Nato il 28 luglio 1927 a Rochester, nello stato di New York, crebbe in una fattoria nella vicina Sodus, circondato dalla campagna dell’America settentrionale, dove i paesaggi ampi e apparentemente immobili avrebbero lasciato una traccia sotterranea nella sua immaginazione. Da ragazzo, John non fu un prodigio isolato, ma un giovane dalla curiosità precoce: leggeva poesia e narrativa, frequentava le biblioteche scolastiche, si immergeva nelle antologie. Era attratto non solo dai grandi classici angloamericani, ma anche dalla letteratura europea, con una predilezione particolare per gli autori francesi. Quel rapporto con la lingua e la cultura francese non fu un episodio passeggero, ma un filo che avrebbe percorso tutta la sua carriera, tanto da portarlo più avanti a tradurre poeti surrealisti e a vivere diversi anni a Parigi.
Il passaggio all’università segnò un momento decisivo. Harvard, dove si iscrisse per studiare letteratura inglese, era allora un crocevia intellettuale di prim’ordine: vi si respirava un’atmosfera di dibattito continuo, con una tensione tra la solidità della tradizione e le nuove spinte sperimentali del dopoguerra. Ashbery trovò in quel contesto sia un’educazione rigorosa al testo poetico sia la libertà di esplorare forme non convenzionali.
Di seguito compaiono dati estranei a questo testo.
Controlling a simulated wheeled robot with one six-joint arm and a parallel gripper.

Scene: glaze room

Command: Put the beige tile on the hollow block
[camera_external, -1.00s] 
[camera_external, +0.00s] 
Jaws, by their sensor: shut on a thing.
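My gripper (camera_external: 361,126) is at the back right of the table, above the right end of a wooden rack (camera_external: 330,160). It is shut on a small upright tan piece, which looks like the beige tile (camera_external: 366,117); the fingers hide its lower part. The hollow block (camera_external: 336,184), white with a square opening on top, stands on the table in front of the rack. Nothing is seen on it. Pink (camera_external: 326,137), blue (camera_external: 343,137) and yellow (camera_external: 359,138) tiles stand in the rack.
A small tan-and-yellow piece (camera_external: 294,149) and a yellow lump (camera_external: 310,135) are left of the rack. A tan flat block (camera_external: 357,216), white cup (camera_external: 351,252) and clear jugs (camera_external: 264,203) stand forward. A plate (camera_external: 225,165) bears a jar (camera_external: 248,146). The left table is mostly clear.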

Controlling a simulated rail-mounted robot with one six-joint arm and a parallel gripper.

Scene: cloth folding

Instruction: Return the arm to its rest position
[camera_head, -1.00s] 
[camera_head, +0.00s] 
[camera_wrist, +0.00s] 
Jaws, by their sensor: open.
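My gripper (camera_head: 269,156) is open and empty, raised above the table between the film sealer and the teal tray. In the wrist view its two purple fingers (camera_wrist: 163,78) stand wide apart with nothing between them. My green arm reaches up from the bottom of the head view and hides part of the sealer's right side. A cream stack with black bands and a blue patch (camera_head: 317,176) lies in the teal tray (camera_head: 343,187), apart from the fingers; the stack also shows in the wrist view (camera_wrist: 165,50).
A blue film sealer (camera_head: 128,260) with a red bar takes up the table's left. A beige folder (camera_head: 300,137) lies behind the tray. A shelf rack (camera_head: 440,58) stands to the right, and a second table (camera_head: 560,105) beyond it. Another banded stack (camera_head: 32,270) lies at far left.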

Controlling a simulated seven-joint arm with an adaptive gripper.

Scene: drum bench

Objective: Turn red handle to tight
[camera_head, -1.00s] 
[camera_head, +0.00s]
Tra i suoi riferimenti, in quegli anni, comparivano i nomi di Wallace Stevens, con la sua complessità filosofica travestita da immagini quasi musicali, e di W. H. Auden, che di lì a poco avrebbe avuto un ruolo diretto nella sua vita letteraria. A colpire il giovane Ashbery non era tanto il contenuto di quei poeti, quanto il modo in cui riuscivano a trattare il linguaggio come una materia viva, manipolabile, aperta al cambiamento.
Il primo riconoscimento arrivò relativamente presto. Nel 1956 vinse lo Yale Younger Poets Prize, un premio di grande prestigio negli Stati Uniti, con la raccolta d’esordio Some Trees. A sceglierlo fu proprio Auden, che non esitò a vedere in lui una voce singolare, destinata a percorrere strade proprie. Quel libro, pur ancora segnato dall’influenza dei suoi maestri e da una certa ricerca formale quasi prudente, conteneva già l’elemento che sarebbe diventato il marchio di Ashbery: una sintassi apparentemente fluida, ma capace di spiazzare, di aprire improvvisamente a immagini inattese, di scardinare la linearità della narrazione poetica.
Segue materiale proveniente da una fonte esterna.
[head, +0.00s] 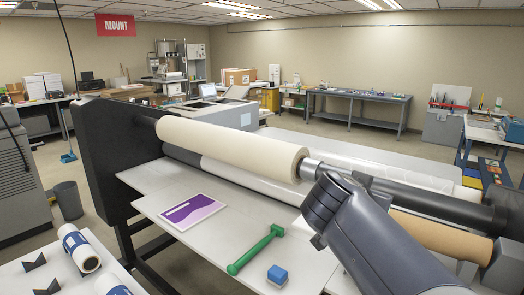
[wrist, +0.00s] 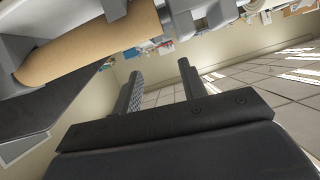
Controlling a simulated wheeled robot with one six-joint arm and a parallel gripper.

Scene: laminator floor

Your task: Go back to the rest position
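My gripper (wrist: 158,82) shows in the wrist view with its two dark fingers apart and nothing between them. It is open and empty. In the head view, a dark grey part of my arm reaches up from the bottom right in front of the laminator. I cannot make out the fingertips there. The wrist view is strongly tilted and shows a brown roll (wrist: 85,45) at upper left, apart from the fingers.
The laminator carries a cream roll (head: 230,145) and a brown roll (head: 425,235). Its feed table (head: 165,188) holds a purple print (head: 192,212), a green-handled tool (head: 255,250) and a blue block (head: 277,275). A side table with white rolls (head: 80,248) stands at lower left.

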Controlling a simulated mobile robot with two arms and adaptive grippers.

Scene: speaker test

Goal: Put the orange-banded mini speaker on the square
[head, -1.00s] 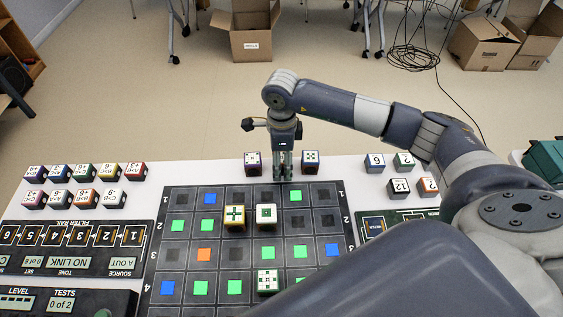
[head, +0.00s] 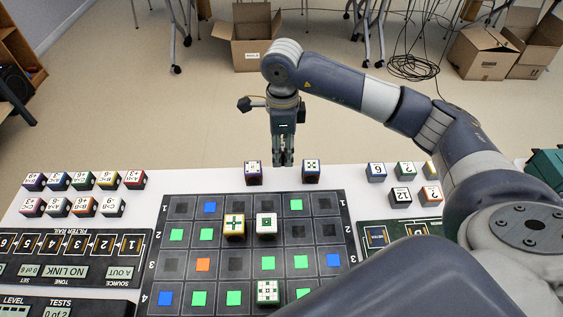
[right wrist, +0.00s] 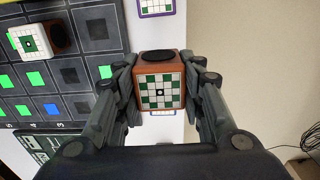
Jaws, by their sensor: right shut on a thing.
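The mini speaker (right wrist: 160,91) is in the right wrist view, a small cube with orange-brown edges, a green-and-white checked face and a dark oval on one side. My right gripper (head: 283,162) is shut on it, with a finger on each side. In the head view the fingers hang over the table's far edge, between two cubes, and I cannot make out the held speaker there. The dark board (head: 236,264) bears green, blue and black squares and one orange square (head: 203,265). Which square the task means is not clear. My left gripper is not in view.
A purple-edged cube (head: 254,173) and a blue-edged cube (head: 311,171) stand behind the board. A yellow cube (head: 234,226), a white cube (head: 266,226) and a green cube (head: 267,292) stand on it. More cubes and panels flank the board.

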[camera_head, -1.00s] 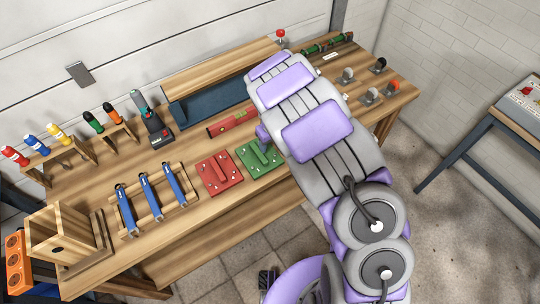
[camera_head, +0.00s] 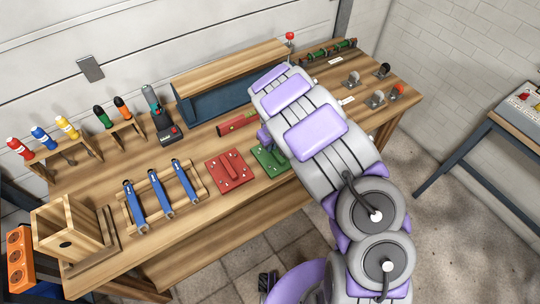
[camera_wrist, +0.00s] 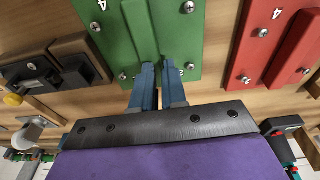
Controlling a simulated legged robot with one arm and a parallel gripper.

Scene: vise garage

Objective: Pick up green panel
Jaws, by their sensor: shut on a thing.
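The green panel (camera_wrist: 180,40) fills the upper middle of the wrist view, a flat plate with a raised ridge and screws near its corners. My gripper (camera_wrist: 160,75) is shut on the ridge of the green panel, one blue finger on each side of it. In the head view the green panel (camera_head: 270,160) lies on the workbench, to the right of the red panel, and my arm covers its right part. The fingertips are hidden behind my arm in that view.
The red panel (camera_head: 230,171) sits close by on the workbench (camera_head: 195,225). A red level-like bar (camera_head: 237,124) and a blue box (camera_head: 212,102) lie behind. A second table (camera_head: 483,135) stands at the right.

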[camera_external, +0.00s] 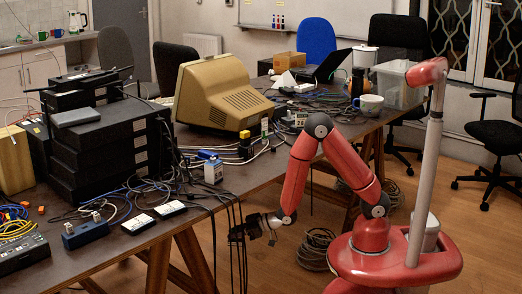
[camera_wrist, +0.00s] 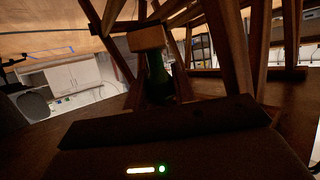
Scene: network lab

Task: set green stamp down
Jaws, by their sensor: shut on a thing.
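The green stamp (camera_wrist: 157,78) shows in the wrist view just beyond my gripper, with a dark green handle and a pale wooden block (camera_wrist: 147,38) at its far end. My gripper (camera_external: 240,233) is shut on it. In the external view my gripper is low, in front of the table's (camera_external: 262,176) near edge and below the tabletop, close to hanging black cables (camera_external: 237,245). The stamp itself cannot be made out there. In the dim wrist view the fingers are hard to separate from the stamp.
Wooden trestle legs (camera_external: 193,262) stand under the table. A cable coil (camera_external: 317,250) lies on the floor to the right of my gripper.

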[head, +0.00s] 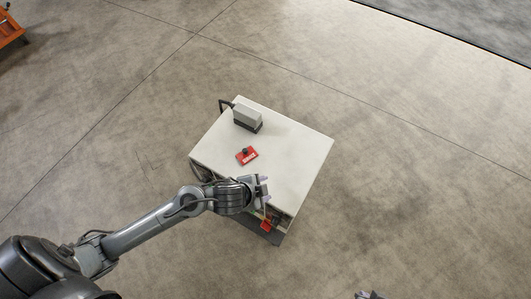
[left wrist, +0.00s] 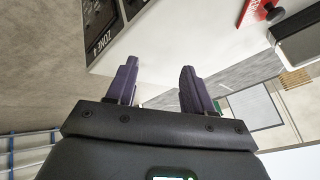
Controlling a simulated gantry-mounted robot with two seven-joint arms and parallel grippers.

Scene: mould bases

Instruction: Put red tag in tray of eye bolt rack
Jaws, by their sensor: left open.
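A red tag (head: 247,155) with white marking and a black knob lies on top of a white cabinet (head: 300,140). In the left wrist view the red tag (left wrist: 256,12) is at the upper right, on the white top. My left gripper (head: 264,189) is over the cabinet's front edge, below and right of the tag. In the left wrist view its two dark fingers (left wrist: 158,70) are apart with nothing between them. Part of my right gripper (head: 369,295) shows at the bottom edge. I cannot make out an eye bolt rack or its tray.
A grey box with a dark base (head: 247,117) stands on the cabinet behind the tag. Another red item (head: 267,225) is low at the cabinet's front. A dark panel reading "ZONE 4" (left wrist: 100,30) faces the left wrist camera. An orange object (head: 10,30) is far left.
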Negli stessi anni Ashbery cominciò a lavorare come critico d’arte e a frequentare ambienti artistici newyorkesi che sarebbero diventati decisivi: la New York degli anni Cinquanta e Sessanta era un laboratorio culturale unico, dove pittori come Jackson Pollock, Willem de Kooning e Mark Rothko ridefinivano l’idea di pittura, mentre i poeti sperimentavano nuovi linguaggi. Ashbery non fu un outsider rispetto a questo mondo, anzi: ne divenne un osservatore privilegiato, trovandosi spesso a scrivere recensioni e articoli che univano la sua sensibilità poetica all’occhio critico per le arti visive.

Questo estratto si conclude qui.